## To be done
Everything from the line containing "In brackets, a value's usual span" to the line containing "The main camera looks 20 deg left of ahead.", both lines included, must be copied exactly; nothing else should be.

• • • • • • •

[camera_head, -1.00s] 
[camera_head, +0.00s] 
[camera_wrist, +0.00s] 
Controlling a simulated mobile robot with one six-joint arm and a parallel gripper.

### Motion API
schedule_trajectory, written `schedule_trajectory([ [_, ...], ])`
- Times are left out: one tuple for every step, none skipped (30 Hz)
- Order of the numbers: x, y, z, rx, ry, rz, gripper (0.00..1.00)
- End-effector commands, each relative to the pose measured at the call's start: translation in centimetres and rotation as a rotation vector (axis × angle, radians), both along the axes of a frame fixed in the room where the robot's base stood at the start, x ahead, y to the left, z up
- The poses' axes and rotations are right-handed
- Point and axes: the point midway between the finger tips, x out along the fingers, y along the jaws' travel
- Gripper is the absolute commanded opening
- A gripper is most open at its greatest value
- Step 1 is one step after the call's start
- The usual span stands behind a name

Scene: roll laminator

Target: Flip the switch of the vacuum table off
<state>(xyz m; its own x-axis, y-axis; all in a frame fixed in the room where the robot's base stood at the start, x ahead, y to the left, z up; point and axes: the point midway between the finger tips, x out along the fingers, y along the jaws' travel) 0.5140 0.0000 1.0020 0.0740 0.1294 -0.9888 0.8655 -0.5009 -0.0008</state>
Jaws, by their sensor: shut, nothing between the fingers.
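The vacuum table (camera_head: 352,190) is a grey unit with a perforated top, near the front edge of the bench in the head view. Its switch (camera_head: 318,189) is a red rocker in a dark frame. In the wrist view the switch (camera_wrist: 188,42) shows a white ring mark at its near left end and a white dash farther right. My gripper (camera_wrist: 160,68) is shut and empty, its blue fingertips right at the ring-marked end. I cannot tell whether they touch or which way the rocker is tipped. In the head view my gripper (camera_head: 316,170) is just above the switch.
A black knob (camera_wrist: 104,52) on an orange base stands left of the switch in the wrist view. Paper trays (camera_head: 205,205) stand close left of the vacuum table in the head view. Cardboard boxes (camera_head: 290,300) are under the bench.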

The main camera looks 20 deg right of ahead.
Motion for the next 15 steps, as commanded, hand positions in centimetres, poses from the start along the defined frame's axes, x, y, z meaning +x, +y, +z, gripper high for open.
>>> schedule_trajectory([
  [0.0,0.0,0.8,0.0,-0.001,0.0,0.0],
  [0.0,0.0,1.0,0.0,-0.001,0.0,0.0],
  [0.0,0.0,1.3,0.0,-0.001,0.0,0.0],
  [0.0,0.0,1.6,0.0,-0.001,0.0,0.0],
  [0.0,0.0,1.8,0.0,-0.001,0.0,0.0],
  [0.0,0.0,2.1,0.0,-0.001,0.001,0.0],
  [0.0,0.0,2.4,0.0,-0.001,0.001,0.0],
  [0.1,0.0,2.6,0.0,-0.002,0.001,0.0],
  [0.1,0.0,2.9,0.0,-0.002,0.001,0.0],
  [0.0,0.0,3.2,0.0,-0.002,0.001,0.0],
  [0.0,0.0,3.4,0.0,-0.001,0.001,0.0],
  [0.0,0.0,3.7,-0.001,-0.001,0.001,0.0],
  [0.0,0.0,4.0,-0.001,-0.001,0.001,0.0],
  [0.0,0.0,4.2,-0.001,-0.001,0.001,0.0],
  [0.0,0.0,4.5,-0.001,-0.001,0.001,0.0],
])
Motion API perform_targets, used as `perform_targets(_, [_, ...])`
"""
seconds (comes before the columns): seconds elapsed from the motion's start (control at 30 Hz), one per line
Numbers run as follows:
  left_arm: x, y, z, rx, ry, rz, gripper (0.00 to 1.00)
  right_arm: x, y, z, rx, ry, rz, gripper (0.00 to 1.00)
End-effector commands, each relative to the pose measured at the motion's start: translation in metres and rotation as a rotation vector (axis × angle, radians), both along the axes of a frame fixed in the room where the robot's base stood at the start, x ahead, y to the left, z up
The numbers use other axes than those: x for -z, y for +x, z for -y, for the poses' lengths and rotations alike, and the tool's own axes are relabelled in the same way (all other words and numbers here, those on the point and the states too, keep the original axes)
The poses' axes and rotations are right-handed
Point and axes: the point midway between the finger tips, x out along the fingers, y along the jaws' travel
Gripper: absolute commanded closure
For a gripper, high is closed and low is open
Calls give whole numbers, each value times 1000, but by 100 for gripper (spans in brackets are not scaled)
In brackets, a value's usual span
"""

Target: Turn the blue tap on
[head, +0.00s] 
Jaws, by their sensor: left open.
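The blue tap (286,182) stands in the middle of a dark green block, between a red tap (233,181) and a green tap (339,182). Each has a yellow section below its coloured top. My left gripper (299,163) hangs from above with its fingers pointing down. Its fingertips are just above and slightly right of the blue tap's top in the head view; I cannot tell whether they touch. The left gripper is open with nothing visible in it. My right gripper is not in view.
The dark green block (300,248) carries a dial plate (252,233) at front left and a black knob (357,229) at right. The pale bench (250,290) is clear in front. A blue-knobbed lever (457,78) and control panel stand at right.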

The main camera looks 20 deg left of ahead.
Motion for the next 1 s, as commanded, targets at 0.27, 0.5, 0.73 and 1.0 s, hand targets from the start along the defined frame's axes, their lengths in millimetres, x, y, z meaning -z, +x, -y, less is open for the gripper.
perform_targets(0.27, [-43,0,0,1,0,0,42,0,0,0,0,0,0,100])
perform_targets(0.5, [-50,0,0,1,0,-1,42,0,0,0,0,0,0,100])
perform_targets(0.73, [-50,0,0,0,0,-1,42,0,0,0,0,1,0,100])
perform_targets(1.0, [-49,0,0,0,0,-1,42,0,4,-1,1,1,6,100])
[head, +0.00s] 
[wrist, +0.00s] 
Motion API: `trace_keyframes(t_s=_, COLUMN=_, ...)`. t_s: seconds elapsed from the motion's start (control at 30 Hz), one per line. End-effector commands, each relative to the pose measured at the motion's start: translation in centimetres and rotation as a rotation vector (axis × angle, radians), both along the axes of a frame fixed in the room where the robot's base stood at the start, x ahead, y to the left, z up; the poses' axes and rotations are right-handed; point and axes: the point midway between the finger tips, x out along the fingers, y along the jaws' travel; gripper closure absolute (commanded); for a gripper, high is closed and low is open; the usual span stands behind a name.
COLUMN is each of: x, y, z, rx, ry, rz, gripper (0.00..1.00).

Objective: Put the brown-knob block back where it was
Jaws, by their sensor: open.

• • • • • • •

## Reply to the task
In brackets, a value's usual span
"""

Target: Turn the blue tap on
[head, +0.00s] 
Jaws, by their sensor: left open.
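The blue tap (286,182) stands in the middle of a dark green block, between a red tap (233,181) and a green tap (339,182). Each has a yellow section below its coloured top. My left gripper (299,163) hangs from above with its fingers pointing down. Its fingertips are just above and slightly right of the blue tap's top in the head view; I cannot tell whether they touch. The left gripper is open with nothing visible in it. My right gripper is not in view.
The dark green block (300,248) carries a dial plate (252,233) at front left and a black knob (357,229) at right. The pale bench (250,290) is clear in front. A blue-knobbed lever (457,78) and control panel stand at right.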

The main camera looks 20 deg left of ahead.

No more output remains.